The number of workers who voluntarily quit their jobs to find a better one fell to its lowest level in four years in August. This is the result of the deliberate policy of the US Federal Reserve to tighten credit and use the threat of mass unemployment to beat back the growing demands by workers for wages that keep up with inflation.

The last several months, however, have seen an increase in strikes, which have taken the form of a rebellion against the pro-corporate and pro-war union bureaucracies. These include the three-week strike by 33,000 Boeing workers after they overwhelmingly rejected a union-backed contract. More than 525 Eaton Aerospace workers in Jackson, Michigan, went on strike days later after rejecting two UAW-backed contracts.

These mounting struggles must be united, but this will only happen if workers take control of them. This means expanding the network of rank-and-file committees, which are independent of the union bureaucracies and can empower workers to fight to defend their right to a job.

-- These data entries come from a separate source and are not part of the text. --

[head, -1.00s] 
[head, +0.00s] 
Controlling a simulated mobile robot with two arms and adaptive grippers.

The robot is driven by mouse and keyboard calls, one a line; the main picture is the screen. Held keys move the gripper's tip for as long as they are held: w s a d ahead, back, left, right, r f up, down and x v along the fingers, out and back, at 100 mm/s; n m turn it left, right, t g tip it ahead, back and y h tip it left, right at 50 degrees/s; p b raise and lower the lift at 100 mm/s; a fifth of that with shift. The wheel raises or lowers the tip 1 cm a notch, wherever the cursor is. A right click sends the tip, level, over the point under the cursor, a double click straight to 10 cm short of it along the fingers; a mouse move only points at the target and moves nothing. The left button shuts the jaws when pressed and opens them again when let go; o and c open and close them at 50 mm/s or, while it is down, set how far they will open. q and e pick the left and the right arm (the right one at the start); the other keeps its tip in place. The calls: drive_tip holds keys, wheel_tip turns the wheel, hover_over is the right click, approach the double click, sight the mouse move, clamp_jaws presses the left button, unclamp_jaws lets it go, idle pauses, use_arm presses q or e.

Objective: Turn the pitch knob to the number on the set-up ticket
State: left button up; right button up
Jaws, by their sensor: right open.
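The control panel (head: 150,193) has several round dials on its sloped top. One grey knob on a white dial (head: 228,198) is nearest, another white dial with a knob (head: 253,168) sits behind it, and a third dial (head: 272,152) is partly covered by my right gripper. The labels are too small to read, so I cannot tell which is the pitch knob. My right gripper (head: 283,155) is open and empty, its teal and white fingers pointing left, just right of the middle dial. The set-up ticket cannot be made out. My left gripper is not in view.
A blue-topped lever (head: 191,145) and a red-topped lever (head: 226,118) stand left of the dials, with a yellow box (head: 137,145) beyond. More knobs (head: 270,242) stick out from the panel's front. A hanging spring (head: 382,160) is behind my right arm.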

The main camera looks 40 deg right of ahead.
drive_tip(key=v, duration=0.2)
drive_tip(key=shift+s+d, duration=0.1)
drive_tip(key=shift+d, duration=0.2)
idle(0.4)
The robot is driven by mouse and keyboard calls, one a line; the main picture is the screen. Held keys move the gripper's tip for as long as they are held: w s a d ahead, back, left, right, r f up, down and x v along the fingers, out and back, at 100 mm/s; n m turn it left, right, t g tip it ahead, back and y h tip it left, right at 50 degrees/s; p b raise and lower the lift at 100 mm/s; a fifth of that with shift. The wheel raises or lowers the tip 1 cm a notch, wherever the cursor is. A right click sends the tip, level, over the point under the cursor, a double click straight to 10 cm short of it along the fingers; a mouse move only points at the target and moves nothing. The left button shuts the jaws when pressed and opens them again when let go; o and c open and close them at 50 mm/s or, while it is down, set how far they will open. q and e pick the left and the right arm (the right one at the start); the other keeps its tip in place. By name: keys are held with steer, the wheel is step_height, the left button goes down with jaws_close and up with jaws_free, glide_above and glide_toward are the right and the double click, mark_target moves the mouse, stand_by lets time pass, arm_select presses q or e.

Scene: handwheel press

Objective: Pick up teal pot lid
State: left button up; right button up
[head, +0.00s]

“Workers need an international strategy,” White, the SEP’s vice presidential candidate, wrote in his statement. “This means rejecting the nationalism spouted by Fain who claims that American bosses are better than Stellantis’ ‘foreign owners.’ This is a fraud. US-based GM and Ford are no less ruthless than Stellantis and VW, and they see the mass layoffs at Warren Truck as a prelude to their own plant closings and mass layoffs.”

The Socialist Equality Party, he said, “insists that the rights of workers for a secure job and living incomes must take precedence over the ‘right’ of the corporate executives and wealthy shareholders to boost their profits through destroying our jobs and livelihoods.

“The great advances in technology, including EVs and automation, must be used to shorten the workweek and sharply improve living standards, not destroy workers’ jobs and impoverish their families.

“The only way the right to a job can be guaranteed is by taking the giant industries out of the hands of the corporate-financial oligarchy and transforming the global auto industry into a public utility, collectively owned and democratically controlled by the working class.”